* _DATASET CONTENT_
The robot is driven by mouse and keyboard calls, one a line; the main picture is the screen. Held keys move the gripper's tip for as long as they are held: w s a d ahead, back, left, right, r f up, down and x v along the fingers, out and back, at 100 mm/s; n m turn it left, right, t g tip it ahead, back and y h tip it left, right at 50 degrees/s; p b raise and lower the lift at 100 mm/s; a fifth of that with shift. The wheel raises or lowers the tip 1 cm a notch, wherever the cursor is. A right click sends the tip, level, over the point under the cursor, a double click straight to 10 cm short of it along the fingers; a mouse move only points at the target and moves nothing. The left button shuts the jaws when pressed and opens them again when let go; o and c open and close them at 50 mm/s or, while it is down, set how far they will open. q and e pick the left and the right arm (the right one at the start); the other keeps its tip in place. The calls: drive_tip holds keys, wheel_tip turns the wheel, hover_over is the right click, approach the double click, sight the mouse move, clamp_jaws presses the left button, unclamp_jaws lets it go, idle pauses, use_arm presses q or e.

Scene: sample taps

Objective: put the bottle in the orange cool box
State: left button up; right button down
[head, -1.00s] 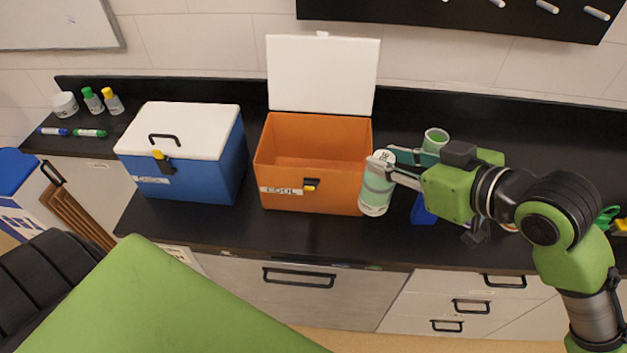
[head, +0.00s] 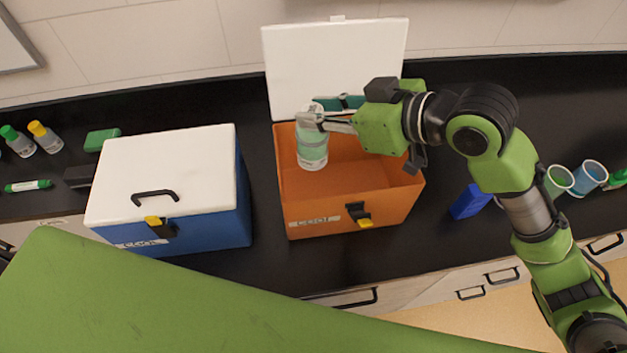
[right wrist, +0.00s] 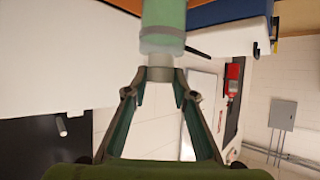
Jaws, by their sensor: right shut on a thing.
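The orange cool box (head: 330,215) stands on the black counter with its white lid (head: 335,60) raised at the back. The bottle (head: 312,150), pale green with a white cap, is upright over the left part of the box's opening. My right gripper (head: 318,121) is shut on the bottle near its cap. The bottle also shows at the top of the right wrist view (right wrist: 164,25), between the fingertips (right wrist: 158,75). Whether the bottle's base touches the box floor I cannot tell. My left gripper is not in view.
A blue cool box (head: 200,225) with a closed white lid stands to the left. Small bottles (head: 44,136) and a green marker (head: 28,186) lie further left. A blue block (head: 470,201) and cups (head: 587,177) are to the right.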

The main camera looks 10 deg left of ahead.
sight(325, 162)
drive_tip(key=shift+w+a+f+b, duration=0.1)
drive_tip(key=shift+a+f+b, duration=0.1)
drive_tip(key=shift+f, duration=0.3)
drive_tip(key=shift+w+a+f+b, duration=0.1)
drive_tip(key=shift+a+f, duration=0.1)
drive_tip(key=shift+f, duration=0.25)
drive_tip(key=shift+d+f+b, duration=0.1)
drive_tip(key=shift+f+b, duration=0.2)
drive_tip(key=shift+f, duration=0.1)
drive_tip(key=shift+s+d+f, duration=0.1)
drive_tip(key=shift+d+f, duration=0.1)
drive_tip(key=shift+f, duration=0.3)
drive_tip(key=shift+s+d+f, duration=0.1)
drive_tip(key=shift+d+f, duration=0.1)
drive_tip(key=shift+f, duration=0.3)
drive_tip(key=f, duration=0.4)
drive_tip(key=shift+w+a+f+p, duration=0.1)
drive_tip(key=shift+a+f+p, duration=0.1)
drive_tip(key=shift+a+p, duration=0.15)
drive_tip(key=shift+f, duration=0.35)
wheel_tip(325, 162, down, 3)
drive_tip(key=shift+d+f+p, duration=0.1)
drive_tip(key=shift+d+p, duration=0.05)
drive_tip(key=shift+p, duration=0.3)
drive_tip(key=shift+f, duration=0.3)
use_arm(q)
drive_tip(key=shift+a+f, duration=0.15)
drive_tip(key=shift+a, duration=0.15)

* _WHAT TO PRODUCE_
Reproduce the whole listing exactly, but not the images in it.

* _TASK ANSWER_
The robot is driven by mouse and keyboard calls, one a line; the main picture is the screen. Held keys move the gripper's tip for as long as they are held: w s a d ahead, back, left, right, r f up, down and x v along the fingers, out and back, at 100 mm/s; n m turn it left, right, t g tip it ahead, back and y h tip it left, right at 50 degrees/s; p b raise and lower the lift at 100 mm/s; a fifth of that with shift. The wheel raises or lowers the tip 1 cm a notch, wherever the cursor is. A right click sends the tip, level, over the point under the cursor, a double click straight to 10 cm short of it along the fingers; a mouse move only points at the target and moves nothing. The left button shuts the jaws when pressed and opens them again when let go; o and c open and close them at 50 mm/s or, while it is down, set how far they will open. q and e pick the left and the right arm (the right one at the start); the other keeps its tip in place. The calls: drive_tip holds keys, wheel_tip turns the wheel, hover_over is the right click, approach the double click, sight the mouse move, clamp_jaws presses the left button, unclamp_jaws lets it go, idle pauses, use_arm presses q or e.

Scene: sample taps

Objective: put the bottle in the orange cool box
State: left button up; right button down
[head, -1.00s] 
[head, +0.00s] 
[right wrist, +0.00s] 
Jaws, by their sensor: right shut on a thing.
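The orange cool box (head: 330,215) stands on the black counter with its white lid (head: 335,60) raised at the back. The bottle (head: 312,150), pale green with a white cap, is upright over the left part of the box's opening. My right gripper (head: 318,121) is shut on the bottle near its cap. The bottle also shows at the top of the right wrist view (right wrist: 164,25), between the fingertips (right wrist: 158,75). Whether the bottle's base touches the box floor I cannot tell. My left gripper is not in view.
A blue cool box (head: 200,225) with a closed white lid stands to the left. Small bottles (head: 44,136) and a green marker (head: 28,186) lie further left. A blue block (head: 470,201) and cups (head: 587,177) are to the right.

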The main camera looks 10 deg left of ahead.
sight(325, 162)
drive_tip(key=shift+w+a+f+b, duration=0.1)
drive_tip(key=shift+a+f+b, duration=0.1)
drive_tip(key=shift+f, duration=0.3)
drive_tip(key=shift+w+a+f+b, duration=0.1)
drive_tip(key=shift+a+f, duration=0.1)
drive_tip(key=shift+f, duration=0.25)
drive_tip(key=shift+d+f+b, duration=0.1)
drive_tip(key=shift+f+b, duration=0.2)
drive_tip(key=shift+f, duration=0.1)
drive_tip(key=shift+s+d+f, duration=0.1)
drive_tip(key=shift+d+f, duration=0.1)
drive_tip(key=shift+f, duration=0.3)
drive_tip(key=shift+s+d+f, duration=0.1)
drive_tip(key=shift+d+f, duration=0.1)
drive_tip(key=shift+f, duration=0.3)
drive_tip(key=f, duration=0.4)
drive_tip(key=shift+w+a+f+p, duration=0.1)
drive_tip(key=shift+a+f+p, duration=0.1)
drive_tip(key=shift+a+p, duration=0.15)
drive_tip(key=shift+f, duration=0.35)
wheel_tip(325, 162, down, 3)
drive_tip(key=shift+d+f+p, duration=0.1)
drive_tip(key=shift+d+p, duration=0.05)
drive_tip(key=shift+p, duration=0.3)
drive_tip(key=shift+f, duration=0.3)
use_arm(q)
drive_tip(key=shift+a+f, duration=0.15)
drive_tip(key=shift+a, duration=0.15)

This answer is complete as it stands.